>> Start RECORDED INFORMATION

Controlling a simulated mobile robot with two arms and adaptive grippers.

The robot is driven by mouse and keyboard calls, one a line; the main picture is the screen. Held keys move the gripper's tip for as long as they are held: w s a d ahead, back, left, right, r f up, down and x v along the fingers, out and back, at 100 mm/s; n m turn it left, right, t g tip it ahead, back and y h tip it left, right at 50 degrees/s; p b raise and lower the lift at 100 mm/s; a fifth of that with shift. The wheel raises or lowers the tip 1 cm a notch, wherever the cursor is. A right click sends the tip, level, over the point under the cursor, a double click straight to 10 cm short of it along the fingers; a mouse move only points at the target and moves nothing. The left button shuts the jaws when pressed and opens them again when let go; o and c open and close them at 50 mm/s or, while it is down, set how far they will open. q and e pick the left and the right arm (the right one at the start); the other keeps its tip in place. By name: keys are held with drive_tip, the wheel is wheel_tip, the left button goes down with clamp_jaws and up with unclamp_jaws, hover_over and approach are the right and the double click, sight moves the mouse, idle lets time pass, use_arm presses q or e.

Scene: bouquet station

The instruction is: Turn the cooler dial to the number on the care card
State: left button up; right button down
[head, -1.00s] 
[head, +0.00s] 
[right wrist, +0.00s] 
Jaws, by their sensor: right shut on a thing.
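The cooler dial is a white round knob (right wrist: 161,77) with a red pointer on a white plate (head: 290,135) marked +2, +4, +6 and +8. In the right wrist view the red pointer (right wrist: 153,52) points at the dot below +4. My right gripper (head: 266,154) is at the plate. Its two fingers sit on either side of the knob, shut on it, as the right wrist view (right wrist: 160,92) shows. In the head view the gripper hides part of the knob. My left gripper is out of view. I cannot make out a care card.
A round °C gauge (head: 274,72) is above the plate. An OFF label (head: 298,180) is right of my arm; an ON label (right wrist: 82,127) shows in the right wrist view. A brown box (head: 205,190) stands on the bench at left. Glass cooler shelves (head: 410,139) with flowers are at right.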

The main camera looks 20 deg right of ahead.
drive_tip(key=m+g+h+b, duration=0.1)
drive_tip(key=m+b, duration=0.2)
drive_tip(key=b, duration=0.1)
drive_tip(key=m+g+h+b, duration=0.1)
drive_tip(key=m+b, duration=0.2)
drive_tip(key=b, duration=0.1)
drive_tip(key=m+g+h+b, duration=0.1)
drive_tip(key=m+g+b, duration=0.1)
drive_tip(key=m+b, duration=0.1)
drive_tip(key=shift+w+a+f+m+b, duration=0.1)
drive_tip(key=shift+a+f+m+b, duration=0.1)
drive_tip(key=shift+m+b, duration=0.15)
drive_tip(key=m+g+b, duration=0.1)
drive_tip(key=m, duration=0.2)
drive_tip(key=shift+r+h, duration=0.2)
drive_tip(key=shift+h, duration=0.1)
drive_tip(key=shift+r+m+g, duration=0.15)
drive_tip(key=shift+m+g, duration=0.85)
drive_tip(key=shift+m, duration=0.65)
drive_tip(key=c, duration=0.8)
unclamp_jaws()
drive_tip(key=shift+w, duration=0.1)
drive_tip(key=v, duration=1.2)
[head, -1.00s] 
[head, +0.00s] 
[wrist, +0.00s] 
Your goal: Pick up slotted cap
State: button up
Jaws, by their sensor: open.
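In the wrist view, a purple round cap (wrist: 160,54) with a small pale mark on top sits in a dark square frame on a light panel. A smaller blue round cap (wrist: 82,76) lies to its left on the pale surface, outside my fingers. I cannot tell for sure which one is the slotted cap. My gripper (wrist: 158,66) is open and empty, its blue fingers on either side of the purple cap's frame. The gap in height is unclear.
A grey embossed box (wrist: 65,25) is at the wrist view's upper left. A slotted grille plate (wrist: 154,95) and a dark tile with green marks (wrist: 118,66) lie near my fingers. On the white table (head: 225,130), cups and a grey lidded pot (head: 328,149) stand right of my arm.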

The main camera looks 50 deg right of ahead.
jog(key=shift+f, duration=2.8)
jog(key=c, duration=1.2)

>> End RECORDED INFORMATION
>> Start RECORDED INFORMATION

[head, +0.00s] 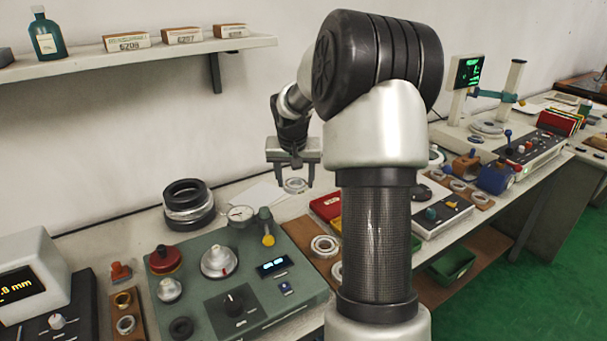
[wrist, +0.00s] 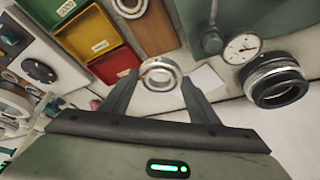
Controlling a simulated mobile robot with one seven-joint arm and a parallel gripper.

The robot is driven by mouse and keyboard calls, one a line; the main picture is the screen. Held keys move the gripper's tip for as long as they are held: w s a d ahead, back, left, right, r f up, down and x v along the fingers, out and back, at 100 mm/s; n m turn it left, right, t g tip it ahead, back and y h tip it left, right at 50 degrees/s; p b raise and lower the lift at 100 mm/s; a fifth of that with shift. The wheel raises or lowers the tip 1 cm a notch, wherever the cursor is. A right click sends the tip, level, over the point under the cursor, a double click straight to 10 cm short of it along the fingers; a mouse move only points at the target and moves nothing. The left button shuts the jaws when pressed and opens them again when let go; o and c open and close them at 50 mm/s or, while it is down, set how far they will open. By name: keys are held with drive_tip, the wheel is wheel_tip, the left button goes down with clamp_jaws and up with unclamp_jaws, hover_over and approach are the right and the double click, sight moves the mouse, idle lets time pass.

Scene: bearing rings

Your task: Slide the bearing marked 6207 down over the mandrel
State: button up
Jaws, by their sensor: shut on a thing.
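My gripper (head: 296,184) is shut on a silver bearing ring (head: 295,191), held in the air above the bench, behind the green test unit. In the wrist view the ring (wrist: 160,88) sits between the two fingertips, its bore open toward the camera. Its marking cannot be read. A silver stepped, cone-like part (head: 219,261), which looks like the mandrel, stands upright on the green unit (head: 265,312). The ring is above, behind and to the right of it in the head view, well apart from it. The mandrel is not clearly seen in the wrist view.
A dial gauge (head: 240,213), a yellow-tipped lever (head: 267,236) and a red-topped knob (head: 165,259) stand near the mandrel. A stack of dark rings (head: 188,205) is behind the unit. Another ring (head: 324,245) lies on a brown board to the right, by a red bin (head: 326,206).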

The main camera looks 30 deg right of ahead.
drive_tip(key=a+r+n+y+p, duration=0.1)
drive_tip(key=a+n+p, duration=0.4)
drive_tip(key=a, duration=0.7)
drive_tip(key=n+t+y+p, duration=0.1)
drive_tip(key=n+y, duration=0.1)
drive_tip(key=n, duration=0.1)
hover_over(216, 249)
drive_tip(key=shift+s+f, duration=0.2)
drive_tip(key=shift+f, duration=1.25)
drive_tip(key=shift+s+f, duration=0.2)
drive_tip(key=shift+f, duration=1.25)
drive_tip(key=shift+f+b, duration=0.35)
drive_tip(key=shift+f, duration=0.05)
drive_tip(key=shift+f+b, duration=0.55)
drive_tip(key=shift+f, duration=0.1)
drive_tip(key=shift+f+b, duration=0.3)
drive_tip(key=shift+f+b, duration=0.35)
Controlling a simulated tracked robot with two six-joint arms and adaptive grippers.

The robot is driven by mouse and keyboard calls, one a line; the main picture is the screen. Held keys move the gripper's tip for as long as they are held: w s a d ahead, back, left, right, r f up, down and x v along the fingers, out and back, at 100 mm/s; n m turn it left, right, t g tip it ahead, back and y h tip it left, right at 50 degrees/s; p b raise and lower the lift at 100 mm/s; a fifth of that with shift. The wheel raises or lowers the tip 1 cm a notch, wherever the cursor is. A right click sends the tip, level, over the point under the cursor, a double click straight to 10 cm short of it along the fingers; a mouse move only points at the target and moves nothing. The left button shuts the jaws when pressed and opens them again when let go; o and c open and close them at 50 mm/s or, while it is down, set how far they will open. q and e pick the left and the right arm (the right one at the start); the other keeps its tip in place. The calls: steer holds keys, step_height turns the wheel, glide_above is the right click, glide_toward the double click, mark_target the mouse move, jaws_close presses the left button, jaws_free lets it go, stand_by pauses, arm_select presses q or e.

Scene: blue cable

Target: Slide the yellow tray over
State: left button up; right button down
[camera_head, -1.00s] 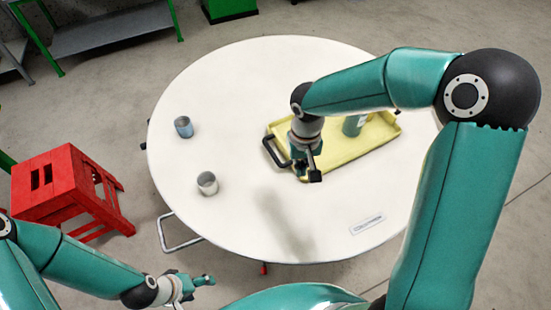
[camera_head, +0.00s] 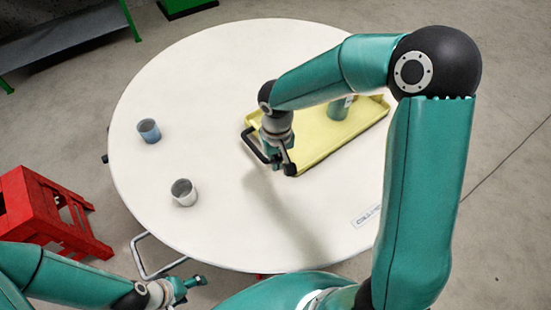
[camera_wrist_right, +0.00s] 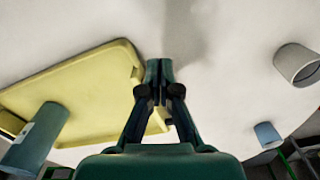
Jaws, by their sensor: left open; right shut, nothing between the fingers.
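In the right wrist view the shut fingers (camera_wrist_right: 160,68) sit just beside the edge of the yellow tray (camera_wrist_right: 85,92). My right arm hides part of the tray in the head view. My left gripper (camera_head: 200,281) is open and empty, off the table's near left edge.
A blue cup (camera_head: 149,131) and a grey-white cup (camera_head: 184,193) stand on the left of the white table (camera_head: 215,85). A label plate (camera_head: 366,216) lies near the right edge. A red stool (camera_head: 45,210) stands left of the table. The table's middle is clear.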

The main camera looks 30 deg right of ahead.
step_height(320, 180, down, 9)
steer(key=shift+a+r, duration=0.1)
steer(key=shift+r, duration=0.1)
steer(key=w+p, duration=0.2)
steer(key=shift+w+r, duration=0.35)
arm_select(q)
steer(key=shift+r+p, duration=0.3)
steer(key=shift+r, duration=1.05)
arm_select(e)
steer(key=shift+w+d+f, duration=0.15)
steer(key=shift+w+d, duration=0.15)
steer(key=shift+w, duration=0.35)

>> End RECORDED INFORMATION

→ **WHAT YOU NEED TO DO**
Only a number is wanted: how many lines of the material above hold "mobile"?

→ **RESPONSE FOR THIS EXERCISE**
2